* Task instructions
Only one stretch of the data below should be repeated: the lines from the line containing "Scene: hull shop" through the line containing "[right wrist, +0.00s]", inclusive, exactly as they are.

Excerpt from a dataset:
************

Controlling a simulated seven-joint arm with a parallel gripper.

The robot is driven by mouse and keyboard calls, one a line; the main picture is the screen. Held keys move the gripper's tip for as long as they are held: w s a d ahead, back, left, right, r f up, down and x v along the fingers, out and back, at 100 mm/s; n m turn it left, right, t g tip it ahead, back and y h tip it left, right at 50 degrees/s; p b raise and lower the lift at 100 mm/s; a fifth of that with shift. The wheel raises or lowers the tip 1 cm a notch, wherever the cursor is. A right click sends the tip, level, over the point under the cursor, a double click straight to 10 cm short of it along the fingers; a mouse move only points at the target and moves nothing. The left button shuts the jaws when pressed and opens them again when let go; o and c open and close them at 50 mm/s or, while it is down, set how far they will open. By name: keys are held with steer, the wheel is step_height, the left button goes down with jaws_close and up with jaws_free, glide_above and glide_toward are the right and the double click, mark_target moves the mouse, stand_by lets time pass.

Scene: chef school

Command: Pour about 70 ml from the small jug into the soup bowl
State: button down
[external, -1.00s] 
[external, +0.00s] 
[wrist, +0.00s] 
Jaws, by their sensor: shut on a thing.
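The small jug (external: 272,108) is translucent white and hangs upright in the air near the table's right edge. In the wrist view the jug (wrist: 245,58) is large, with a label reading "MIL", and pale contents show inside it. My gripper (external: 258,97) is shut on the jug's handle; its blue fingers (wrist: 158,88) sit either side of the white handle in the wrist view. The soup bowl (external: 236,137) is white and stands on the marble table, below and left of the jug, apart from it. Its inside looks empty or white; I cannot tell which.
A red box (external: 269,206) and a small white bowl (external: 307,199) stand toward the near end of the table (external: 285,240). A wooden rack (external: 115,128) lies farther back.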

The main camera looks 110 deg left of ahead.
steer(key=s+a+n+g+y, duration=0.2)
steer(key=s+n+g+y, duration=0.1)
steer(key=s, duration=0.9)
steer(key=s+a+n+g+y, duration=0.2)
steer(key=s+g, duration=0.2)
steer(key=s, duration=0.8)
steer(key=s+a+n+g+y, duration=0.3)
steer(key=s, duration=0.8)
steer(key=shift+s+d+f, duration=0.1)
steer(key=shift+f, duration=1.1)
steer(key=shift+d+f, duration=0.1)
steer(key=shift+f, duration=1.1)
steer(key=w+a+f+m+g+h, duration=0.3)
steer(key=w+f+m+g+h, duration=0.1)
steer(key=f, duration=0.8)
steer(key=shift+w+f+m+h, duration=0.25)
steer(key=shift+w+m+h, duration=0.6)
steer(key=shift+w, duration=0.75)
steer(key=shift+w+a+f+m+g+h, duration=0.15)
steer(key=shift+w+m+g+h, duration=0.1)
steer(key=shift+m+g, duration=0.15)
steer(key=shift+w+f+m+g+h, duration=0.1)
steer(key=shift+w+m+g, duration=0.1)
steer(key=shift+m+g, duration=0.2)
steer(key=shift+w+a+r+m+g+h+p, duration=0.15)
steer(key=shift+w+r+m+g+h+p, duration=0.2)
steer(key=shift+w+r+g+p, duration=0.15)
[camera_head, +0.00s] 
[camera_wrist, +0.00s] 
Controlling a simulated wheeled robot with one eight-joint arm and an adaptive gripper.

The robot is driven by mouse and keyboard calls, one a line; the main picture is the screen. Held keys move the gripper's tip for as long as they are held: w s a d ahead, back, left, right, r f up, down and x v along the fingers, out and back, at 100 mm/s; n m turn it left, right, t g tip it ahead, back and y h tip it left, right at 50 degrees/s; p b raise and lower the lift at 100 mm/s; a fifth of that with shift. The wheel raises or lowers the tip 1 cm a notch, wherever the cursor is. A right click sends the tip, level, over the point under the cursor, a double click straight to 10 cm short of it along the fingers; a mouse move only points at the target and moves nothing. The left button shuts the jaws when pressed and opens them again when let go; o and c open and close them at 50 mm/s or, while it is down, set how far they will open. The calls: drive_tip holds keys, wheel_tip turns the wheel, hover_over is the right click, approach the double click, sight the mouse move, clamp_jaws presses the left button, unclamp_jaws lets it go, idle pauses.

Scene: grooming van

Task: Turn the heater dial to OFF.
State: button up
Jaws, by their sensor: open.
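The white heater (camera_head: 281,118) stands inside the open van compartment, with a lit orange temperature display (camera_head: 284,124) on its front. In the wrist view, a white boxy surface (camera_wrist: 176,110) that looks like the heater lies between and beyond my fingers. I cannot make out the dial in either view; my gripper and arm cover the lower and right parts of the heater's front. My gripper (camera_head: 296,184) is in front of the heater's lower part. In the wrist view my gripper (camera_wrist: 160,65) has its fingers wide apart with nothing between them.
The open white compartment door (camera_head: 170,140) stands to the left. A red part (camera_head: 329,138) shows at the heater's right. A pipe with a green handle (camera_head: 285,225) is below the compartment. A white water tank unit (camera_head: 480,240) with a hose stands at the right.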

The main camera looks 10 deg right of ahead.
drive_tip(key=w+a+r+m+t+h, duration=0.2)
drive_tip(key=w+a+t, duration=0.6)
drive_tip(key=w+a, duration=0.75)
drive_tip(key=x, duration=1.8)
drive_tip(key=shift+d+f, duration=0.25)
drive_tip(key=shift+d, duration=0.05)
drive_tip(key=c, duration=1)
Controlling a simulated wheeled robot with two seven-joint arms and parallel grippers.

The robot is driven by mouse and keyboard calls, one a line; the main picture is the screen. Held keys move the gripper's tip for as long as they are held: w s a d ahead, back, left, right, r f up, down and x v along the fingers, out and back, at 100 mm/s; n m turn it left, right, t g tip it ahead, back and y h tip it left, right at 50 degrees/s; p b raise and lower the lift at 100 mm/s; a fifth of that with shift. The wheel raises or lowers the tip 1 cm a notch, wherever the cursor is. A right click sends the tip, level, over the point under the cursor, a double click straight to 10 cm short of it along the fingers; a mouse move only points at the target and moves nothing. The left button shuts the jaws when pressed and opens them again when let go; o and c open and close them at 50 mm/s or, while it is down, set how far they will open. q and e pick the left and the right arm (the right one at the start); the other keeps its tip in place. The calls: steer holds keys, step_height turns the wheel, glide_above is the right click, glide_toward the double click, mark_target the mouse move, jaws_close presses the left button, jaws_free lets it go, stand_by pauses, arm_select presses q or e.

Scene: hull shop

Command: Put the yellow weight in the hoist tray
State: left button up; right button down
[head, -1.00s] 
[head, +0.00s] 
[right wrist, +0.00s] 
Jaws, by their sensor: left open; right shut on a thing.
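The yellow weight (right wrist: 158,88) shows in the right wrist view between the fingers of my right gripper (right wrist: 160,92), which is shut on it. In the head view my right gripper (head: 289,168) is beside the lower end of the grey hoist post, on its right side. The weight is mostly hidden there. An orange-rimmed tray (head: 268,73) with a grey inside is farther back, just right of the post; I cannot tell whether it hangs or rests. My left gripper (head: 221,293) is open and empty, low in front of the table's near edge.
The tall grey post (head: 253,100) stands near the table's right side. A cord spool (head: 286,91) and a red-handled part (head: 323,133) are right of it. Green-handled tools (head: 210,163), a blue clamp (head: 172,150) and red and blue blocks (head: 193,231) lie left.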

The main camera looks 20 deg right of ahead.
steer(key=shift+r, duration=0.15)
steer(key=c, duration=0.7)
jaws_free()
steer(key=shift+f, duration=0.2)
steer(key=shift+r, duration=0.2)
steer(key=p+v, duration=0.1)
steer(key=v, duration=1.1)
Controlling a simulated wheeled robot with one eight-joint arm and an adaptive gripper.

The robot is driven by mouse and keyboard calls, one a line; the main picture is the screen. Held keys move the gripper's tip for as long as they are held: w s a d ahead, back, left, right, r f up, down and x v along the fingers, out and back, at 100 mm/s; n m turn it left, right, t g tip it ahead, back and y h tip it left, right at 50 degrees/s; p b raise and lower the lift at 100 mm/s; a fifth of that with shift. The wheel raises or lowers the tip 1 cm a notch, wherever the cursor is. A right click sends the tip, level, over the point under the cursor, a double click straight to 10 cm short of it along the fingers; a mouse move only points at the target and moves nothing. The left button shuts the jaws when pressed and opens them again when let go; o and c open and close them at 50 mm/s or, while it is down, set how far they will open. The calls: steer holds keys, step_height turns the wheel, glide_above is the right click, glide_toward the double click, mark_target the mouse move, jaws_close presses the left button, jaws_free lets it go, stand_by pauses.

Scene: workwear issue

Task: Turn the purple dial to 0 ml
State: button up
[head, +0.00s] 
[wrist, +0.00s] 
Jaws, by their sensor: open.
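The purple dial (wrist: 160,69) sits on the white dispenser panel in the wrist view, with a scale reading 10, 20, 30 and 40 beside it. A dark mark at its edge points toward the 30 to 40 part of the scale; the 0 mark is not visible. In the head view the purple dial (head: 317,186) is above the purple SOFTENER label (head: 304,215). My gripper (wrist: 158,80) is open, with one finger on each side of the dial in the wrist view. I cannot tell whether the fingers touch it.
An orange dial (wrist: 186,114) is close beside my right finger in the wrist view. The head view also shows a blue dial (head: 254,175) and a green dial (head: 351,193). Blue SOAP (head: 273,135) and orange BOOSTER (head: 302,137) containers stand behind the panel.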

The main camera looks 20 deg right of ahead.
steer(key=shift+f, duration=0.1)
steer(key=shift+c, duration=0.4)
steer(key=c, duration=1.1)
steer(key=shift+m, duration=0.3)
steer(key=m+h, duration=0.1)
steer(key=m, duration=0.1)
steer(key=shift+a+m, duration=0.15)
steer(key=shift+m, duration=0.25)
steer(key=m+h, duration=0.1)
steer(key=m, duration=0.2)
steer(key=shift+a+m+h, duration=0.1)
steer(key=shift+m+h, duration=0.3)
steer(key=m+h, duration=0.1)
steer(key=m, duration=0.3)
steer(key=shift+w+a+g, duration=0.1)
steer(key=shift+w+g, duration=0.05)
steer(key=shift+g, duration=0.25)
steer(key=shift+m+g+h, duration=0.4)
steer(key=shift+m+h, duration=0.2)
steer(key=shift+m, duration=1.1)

************

* Solution to this problem
Scene: hull shop

Command: Put the yellow weight in the hoist tray
State: left button up; right button down
[head, -1.00s] 
[head, +0.00s] 
[right wrist, +0.00s] 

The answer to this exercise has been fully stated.